We decided, for research purposes, to try it out for ourselves.
All I could think as we approached the hill was, “There is a fifth dimension beyond that which is known to man. It is a dimension as vast as space and as timeless as infinity. It is the middle ground between light and shadow, between science and superstition, and it lies between the pit of man’s fears and the summit of his knowledge. This is the dimension of imagination. It is an area which we call the Twilight Zone.” I, as is only right, thought it in the voice of The Twilight Zone’s Rod Serling.
Continue Rod Serling voice: Instead, we entered The School Zone (doo-doo-do-doo, doo-doo-doo-doo)! We arrived just as the adjacent Spook Hill Elementary was releasing students for the day. This meant extra traffic and lots of spectators.
First, we watched as another car attempted it. It appears that they didn’t have any luck. They graciously moved out of the way for us to give it a go.
We stopped on the white line facing the Spook Hill sign, put the car in neutral, and sure enough, it rolled back. Which is kind of what we expected to happen. We all agreed that we just weren’t getting it, maybe we were doing something wrong?
We tried it going the other way down the street. That time we rolled forward, which is what we expected would happen.

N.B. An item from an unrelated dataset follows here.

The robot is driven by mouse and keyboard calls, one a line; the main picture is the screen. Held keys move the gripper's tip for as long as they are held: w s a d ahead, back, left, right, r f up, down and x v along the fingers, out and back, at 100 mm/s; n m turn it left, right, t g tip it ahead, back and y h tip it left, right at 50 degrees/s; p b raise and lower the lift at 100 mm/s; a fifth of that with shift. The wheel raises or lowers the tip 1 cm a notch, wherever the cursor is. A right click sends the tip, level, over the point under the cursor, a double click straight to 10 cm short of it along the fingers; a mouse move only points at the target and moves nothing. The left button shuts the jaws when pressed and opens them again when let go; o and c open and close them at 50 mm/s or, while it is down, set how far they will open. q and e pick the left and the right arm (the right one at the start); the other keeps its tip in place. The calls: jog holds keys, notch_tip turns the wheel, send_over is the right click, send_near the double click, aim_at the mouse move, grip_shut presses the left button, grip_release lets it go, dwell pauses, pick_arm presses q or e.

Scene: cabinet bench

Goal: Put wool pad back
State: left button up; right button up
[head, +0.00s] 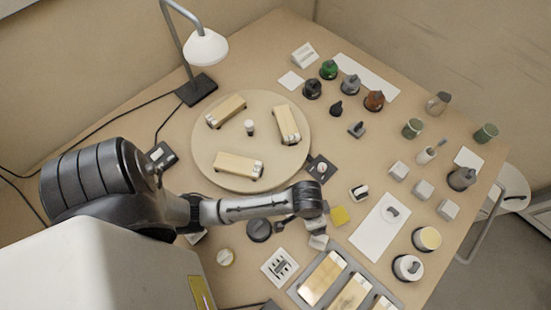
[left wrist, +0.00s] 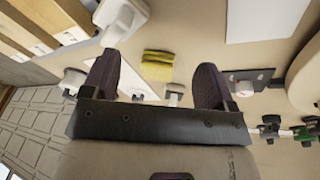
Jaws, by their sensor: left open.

I’ve heard that Spook Hill is an optical illusion, a trick of the eyes, but we weren’t seeing what was so spooky about it all. The only thing we collectively conceived was that maybe there was a smaller hill at the bottom which made it an optical illusion.
In the end it was just us and another car turning around a few times, driving around like crazy people while I’m sure parents in the car line laughed heartily at the spectacle.
Though we didn’t see the chief or the giant gator, it was fun to try out. I give Spook Hill, three out of five Exorcist head spins, since it was not very scary, but made for a fun trip with plenty of laughs!